** Task to complete **
Leave out the pictures and copy everything else in the entries exactly.

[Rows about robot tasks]
########
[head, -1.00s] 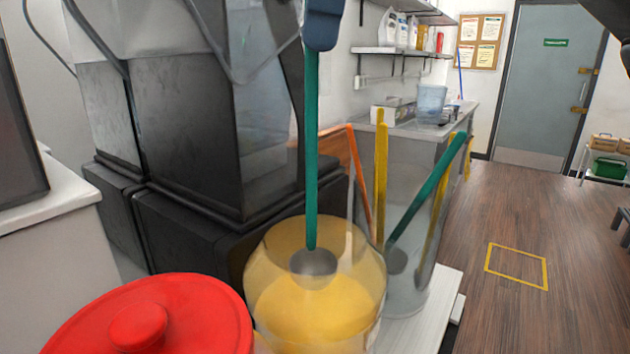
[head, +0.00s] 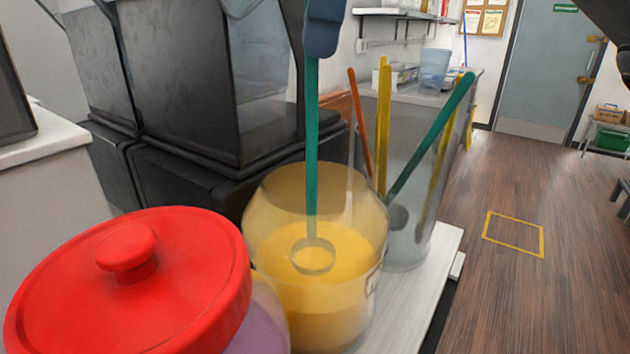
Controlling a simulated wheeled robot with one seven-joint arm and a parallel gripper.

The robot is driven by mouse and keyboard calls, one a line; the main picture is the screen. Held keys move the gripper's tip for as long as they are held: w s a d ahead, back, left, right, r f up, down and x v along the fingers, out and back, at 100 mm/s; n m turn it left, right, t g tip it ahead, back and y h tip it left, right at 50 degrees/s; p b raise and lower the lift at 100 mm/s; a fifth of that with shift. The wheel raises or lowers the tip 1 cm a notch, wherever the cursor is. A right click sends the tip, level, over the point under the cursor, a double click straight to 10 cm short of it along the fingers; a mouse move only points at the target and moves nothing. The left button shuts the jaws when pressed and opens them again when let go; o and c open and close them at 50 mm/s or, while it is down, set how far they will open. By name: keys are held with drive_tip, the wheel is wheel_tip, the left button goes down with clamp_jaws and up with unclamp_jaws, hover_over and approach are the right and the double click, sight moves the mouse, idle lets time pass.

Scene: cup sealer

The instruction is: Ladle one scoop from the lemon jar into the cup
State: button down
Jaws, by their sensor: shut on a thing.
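The lemon jar (head: 365,205) is a clear, round, open jar, part filled with yellow liquid (head: 345,275). A ladle with a green handle (head: 312,130) hangs upright inside it. Its round metal bowl (head: 314,257) is at the liquid's surface and looks filled with yellow. My gripper (head: 323,30) shows only as dark blue fingers at the top edge, shut on the top of the ladle's handle. No cup is visible in the head view.
A jar with a red lid (head: 130,285) stands close at the front left. A clear container (head: 410,240) with several coloured handles stands right behind the lemon jar. Large dark machines (head: 210,80) stand behind on the left. The counter (head: 425,300) ends at the right.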

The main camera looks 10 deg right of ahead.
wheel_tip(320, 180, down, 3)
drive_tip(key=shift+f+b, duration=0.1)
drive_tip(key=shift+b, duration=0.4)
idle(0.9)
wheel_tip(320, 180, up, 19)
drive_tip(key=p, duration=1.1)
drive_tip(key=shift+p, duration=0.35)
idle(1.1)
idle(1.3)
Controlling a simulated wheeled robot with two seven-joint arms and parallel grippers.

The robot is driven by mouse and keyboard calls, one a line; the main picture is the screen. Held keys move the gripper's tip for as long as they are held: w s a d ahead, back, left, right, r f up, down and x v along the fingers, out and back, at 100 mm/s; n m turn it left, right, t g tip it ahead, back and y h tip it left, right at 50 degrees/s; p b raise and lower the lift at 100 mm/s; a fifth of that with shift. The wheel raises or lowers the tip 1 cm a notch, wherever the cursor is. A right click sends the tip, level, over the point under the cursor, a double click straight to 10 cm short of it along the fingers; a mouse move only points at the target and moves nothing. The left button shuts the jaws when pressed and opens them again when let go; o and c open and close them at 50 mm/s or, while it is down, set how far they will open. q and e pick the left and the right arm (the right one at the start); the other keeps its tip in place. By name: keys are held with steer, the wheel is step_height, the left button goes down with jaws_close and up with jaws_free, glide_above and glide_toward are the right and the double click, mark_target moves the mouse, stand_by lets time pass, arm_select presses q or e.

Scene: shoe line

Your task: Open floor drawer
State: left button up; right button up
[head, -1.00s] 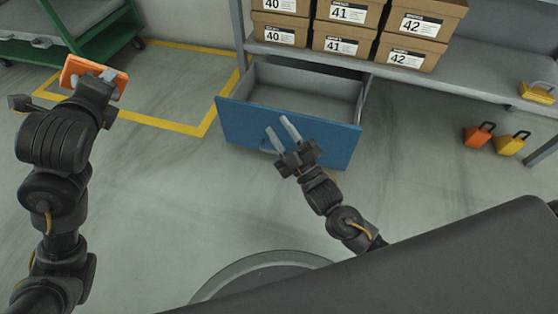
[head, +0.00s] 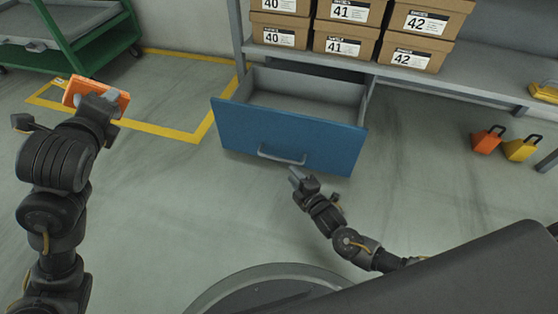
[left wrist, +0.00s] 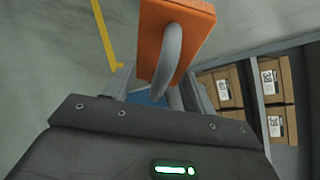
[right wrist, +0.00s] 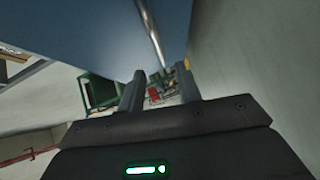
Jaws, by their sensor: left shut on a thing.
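The floor drawer (head: 290,139) has a blue front and stands open below the grey shelf, with its empty grey inside showing. Its grey bar handle (head: 282,158) is on the front and also shows in the right wrist view (right wrist: 150,25). My right gripper (head: 297,176) is just in front of and below the handle, apart from it. Its two fingers are spread with nothing between them in the right wrist view (right wrist: 160,92). My left gripper (head: 98,100) is shut on an orange block with a grey curved handle (left wrist: 160,35), held up at the left.
Several labelled shoe boxes (head: 345,40) sit on the grey shelf (head: 450,80). An orange case (head: 487,140) and a yellow case (head: 521,148) stand on the floor at right. A green cart (head: 90,45) is at back left. The floor before the drawer is clear.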

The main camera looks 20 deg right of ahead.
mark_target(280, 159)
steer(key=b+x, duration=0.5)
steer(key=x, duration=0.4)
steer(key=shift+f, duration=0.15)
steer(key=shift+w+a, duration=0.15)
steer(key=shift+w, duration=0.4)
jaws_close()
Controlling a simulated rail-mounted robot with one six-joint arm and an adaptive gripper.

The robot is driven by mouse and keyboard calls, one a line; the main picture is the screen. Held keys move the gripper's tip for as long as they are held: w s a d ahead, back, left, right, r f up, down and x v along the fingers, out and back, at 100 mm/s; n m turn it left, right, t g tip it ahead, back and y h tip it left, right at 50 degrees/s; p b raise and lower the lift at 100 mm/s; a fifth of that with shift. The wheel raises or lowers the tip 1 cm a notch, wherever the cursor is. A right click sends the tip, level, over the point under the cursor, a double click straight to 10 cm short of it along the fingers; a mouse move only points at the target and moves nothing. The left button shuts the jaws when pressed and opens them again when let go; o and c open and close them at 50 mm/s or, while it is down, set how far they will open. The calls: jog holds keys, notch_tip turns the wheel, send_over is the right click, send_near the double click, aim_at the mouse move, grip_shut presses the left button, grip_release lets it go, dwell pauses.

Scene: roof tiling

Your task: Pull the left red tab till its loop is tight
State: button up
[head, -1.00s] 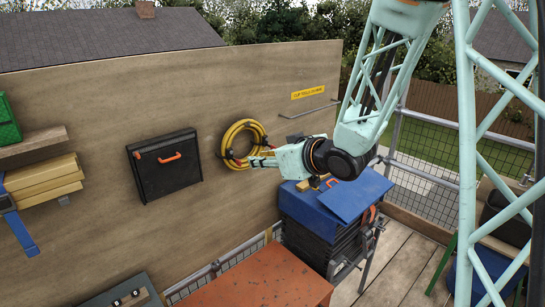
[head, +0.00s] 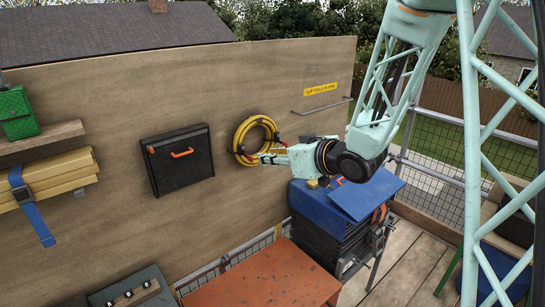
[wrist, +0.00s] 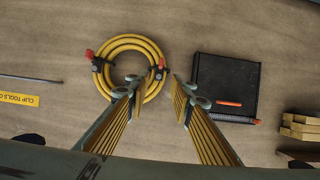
########
** Final result **
[head, -1.00s] 
[head, +0.00s] 
Controlling a simulated wheeled robot with one seven-joint arm and a parallel gripper.

The robot is driven by mouse and keyboard calls, one a line; the main picture is the screen. Held keys move the gripper's tip for as long as they are held: w s a d ahead, back, left, right, r f up, down and x v along the fingers, out and back, at 100 mm/s; n m turn it left, right, t g tip it ahead, back and y h tip it left, right at 50 degrees/s; p b raise and lower the lift at 100 mm/s; a fifth of that with shift. The wheel raises or lowers the tip 1 cm a notch, wherever the cursor is. A right click sends the tip, level, over the point under the cursor, a double click straight to 10 cm short of it along the fingers; a mouse move only points at the target and moves nothing. The left button shuts the jaws when pressed and opens them again when let go; o and c open and close them at 50 mm/s or, while it is down, set how far they will open. By name: keys are held with drive_tip, the wheel is wheel_tip, the left button goes down with clamp_jaws and up with unclamp_jaws, hover_over and approach are the right and the double click, sight moves the mouse, idle lets time pass.

Scene: cup sealer

The instruction is: Ladle one scoop from the lemon jar into the cup
State: button down
Jaws, by their sensor: shut on a thing.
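The lemon jar (head: 365,205) is a clear, round, open jar, part filled with yellow liquid (head: 345,275). A ladle with a green handle (head: 312,130) hangs upright inside it. Its round metal bowl (head: 314,257) is at the liquid's surface and looks filled with yellow. My gripper (head: 323,30) shows only as dark blue fingers at the top edge, shut on the top of the ladle's handle. No cup is visible in the head view.
A jar with a red lid (head: 130,285) stands close at the front left. A clear container (head: 410,240) with several coloured handles stands right behind the lemon jar. Large dark machines (head: 210,80) stand behind on the left. The counter (head: 425,300) ends at the right.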

The main camera looks 10 deg right of ahead.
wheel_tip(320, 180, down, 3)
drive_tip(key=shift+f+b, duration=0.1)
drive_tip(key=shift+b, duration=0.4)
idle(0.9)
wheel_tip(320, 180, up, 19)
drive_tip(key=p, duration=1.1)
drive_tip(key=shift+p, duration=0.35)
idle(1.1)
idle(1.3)
Controlling a simulated wheeled robot with two seven-joint arms and parallel grippers.

The robot is driven by mouse and keyboard calls, one a line; the main picture is the screen. Held keys move the gripper's tip for as long as they are held: w s a d ahead, back, left, right, r f up, down and x v along the fingers, out and back, at 100 mm/s; n m turn it left, right, t g tip it ahead, back and y h tip it left, right at 50 degrees/s; p b raise and lower the lift at 100 mm/s; a fifth of that with shift. The wheel raises or lowers the tip 1 cm a notch, wherever the cursor is. A right click sends the tip, level, over the point under the cursor, a double click straight to 10 cm short of it along the fingers; a mouse move only points at the target and moves nothing. The left button shuts the jaws when pressed and opens them again when let go; o and c open and close them at 50 mm/s or, while it is down, set how far they will open. q and e pick the left and the right arm (the right one at the start); the other keeps its tip in place. By name: keys are held with steer, the wheel is step_height, the left button goes down with jaws_close and up with jaws_free, glide_above and glide_toward are the right and the double click, mark_target moves the mouse, stand_by lets time pass, arm_select presses q or e.

Scene: shoe line

Your task: Open floor drawer
State: left button up; right button up
[head, -1.00s] 
[head, +0.00s] 
[left wrist, +0.00s] 
[right wrist, +0.00s] 
Jaws, by their sensor: left shut on a thing.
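The floor drawer (head: 290,139) has a blue front and stands open below the grey shelf, with its empty grey inside showing. Its grey bar handle (head: 282,158) is on the front and also shows in the right wrist view (right wrist: 150,25). My right gripper (head: 297,176) is just in front of and below the handle, apart from it. Its two fingers are spread with nothing between them in the right wrist view (right wrist: 160,92). My left gripper (head: 98,100) is shut on an orange block with a grey curved handle (left wrist: 160,35), held up at the left.
Several labelled shoe boxes (head: 345,40) sit on the grey shelf (head: 450,80). An orange case (head: 487,140) and a yellow case (head: 521,148) stand on the floor at right. A green cart (head: 90,45) is at back left. The floor before the drawer is clear.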

The main camera looks 20 deg right of ahead.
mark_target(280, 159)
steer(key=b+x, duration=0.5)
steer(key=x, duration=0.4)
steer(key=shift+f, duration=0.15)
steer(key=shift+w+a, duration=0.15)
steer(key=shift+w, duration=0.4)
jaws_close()
Controlling a simulated rail-mounted robot with one six-joint arm and an adaptive gripper.

The robot is driven by mouse and keyboard calls, one a line; the main picture is the screen. Held keys move the gripper's tip for as long as they are held: w s a d ahead, back, left, right, r f up, down and x v along the fingers, out and back, at 100 mm/s; n m turn it left, right, t g tip it ahead, back and y h tip it left, right at 50 degrees/s; p b raise and lower the lift at 100 mm/s; a fifth of that with shift. The wheel raises or lowers the tip 1 cm a notch, wherever the cursor is. A right click sends the tip, level, over the point under the cursor, a double click straight to 10 cm short of it along the fingers; a mouse move only points at the target and moves nothing. The left button shuts the jaws when pressed and opens them again when let go; o and c open and close them at 50 mm/s or, while it is down, set how far they will open. The calls: jog holds keys, notch_tip turns the wheel, send_over is the right click, send_near the double click, aim_at the mouse move, grip_shut presses the left button, grip_release lets it go, dwell pauses.

Scene: roof tiling

Your task: Pull the left red tab till its loop is tight
State: button up
[head, -1.00s] 
[head, +0.00s] 
[wrist, +0.00s] 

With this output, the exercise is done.